Your task is to write out the complete listing exactly as it is shown.

==================================================

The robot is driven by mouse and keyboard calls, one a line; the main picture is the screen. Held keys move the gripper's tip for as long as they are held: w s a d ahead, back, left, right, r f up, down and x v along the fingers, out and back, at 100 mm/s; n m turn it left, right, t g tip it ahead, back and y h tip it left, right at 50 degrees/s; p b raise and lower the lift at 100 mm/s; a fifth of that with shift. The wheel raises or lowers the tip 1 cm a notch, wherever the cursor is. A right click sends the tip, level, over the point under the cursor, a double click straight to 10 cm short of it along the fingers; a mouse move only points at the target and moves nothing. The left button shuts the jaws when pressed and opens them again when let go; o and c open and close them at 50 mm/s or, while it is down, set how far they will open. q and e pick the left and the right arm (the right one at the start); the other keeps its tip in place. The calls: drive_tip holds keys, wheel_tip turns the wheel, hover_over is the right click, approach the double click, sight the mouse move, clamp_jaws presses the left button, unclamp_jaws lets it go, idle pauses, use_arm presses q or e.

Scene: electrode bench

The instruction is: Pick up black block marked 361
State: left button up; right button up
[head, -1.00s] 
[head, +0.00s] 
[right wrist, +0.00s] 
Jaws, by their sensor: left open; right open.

==================================================

• _Output for this exercise_:
The robot is driven by mouse and keyboard calls, one a line; the main picture is the screen. Held keys move the gripper's tip for as long as they are held: w s a d ahead, back, left, right, r f up, down and x v along the fingers, out and back, at 100 mm/s; n m turn it left, right, t g tip it ahead, back and y h tip it left, right at 50 degrees/s; p b raise and lower the lift at 100 mm/s; a fifth of that with shift. The wheel raises or lowers the tip 1 cm a notch, wherever the cursor is. A right click sends the tip, level, over the point under the cursor, a double click straight to 10 cm short of it along the fingers; a mouse move only points at the target and moves nothing. The left button shuts the jaws when pressed and opens them again when let go; o and c open and close them at 50 mm/s or, while it is down, set how far they will open. q and e pick the left and the right arm (the right one at the start); the other keeps its tip in place. The calls: drive_tip holds keys, wheel_tip turns the wheel, hover_over is the right click, approach the double click, sight the mouse move, clamp_jaws presses the left button, unclamp_jaws lets it go, idle pauses, use_arm presses q or e.

Scene: electrode bench

The instruction is: Pick up black block marked 361
State: left button up; right button up
[head, -1.00s] 
[head, +0.00s] 
[right wrist, +0.00s] 
Jaws, by their sensor: left open; right open.

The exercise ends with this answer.